◆ Problem requirements ◆
Count every line that holds the string "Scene", and report the number alone.

◆ Dataset records ◆
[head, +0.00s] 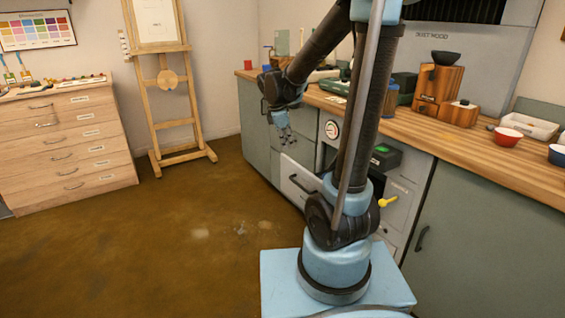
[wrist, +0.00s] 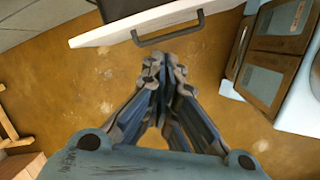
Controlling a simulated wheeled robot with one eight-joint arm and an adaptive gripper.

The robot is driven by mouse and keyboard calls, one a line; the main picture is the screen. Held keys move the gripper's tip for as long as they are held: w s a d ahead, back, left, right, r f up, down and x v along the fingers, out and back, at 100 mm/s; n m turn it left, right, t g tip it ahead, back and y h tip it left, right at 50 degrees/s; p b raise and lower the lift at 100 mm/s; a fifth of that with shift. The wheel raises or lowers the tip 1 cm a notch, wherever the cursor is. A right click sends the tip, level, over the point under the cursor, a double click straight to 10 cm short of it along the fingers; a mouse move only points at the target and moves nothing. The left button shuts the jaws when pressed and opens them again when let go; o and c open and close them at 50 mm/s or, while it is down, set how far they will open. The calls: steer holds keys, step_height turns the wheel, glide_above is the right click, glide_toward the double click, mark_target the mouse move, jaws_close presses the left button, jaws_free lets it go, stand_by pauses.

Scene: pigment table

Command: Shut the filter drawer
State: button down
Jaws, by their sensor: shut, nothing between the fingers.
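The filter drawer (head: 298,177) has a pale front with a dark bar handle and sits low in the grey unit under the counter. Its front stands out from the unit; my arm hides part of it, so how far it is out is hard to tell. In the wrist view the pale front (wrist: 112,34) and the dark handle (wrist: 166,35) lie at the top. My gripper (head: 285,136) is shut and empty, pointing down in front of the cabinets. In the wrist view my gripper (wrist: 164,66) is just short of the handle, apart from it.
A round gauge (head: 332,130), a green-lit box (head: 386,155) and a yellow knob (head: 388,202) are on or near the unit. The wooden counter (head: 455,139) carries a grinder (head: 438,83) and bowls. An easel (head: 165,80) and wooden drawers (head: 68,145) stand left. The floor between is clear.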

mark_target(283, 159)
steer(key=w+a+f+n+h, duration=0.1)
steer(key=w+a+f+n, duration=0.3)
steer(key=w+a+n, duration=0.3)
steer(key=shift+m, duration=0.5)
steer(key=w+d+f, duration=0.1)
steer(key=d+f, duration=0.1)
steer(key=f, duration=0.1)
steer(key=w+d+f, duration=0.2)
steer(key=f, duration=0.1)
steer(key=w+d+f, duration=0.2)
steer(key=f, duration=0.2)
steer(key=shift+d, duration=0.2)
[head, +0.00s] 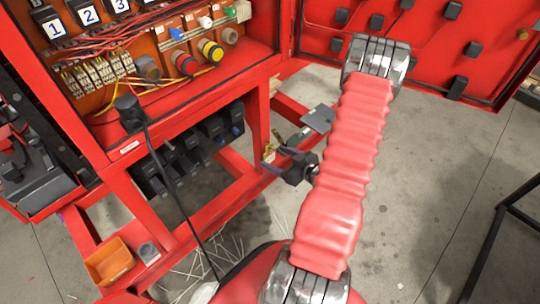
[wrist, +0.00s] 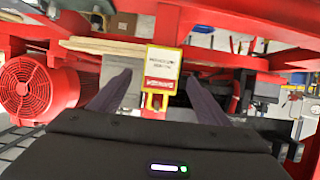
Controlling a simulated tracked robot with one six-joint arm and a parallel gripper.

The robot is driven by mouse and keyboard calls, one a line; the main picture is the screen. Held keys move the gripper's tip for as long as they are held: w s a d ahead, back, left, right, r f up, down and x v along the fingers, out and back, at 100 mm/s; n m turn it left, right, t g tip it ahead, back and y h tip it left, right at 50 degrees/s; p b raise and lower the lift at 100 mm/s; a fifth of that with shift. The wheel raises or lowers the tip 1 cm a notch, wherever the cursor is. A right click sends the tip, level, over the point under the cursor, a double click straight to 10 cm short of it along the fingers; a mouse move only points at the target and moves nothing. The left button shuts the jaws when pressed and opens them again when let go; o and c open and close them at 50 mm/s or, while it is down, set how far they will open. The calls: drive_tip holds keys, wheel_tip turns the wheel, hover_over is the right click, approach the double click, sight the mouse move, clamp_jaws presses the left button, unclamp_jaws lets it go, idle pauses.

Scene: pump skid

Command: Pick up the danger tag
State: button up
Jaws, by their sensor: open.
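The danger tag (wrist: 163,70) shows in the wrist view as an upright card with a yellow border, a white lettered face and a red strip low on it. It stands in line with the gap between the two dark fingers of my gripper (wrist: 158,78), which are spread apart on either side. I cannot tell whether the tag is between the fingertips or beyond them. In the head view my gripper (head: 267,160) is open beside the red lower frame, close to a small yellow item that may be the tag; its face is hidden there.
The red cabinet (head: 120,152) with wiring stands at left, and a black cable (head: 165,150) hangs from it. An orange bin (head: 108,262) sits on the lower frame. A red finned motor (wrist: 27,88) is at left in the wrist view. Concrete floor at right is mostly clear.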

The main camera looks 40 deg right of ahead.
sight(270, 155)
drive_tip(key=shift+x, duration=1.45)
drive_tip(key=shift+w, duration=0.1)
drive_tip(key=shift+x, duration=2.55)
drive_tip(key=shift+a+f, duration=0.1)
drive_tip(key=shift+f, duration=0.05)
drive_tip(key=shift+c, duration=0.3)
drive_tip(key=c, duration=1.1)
* * *
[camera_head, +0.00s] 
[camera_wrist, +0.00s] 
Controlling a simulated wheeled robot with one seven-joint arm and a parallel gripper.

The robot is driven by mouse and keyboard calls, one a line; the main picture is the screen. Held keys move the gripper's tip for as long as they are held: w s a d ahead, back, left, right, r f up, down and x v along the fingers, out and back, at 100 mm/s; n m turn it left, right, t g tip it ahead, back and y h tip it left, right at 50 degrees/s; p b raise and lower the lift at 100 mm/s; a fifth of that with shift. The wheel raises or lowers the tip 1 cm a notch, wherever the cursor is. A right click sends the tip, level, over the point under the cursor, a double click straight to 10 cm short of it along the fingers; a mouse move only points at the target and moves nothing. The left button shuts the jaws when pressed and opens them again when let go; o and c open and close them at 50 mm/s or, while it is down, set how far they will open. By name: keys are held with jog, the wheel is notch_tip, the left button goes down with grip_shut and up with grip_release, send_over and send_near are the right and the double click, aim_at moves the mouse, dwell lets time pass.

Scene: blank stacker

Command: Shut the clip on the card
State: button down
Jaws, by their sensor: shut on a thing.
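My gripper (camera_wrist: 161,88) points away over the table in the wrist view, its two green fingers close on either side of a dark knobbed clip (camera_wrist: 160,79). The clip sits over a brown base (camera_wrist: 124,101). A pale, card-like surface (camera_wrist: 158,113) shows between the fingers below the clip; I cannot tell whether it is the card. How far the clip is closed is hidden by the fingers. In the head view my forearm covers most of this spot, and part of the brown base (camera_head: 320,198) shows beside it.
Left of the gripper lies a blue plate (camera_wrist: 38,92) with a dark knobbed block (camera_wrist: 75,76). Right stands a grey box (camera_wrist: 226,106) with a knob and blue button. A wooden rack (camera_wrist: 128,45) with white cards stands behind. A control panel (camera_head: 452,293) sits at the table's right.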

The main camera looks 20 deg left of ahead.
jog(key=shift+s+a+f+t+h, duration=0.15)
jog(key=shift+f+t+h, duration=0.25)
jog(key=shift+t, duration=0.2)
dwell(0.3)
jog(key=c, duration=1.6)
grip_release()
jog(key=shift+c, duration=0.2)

◆ Solution to this exercise ◆
3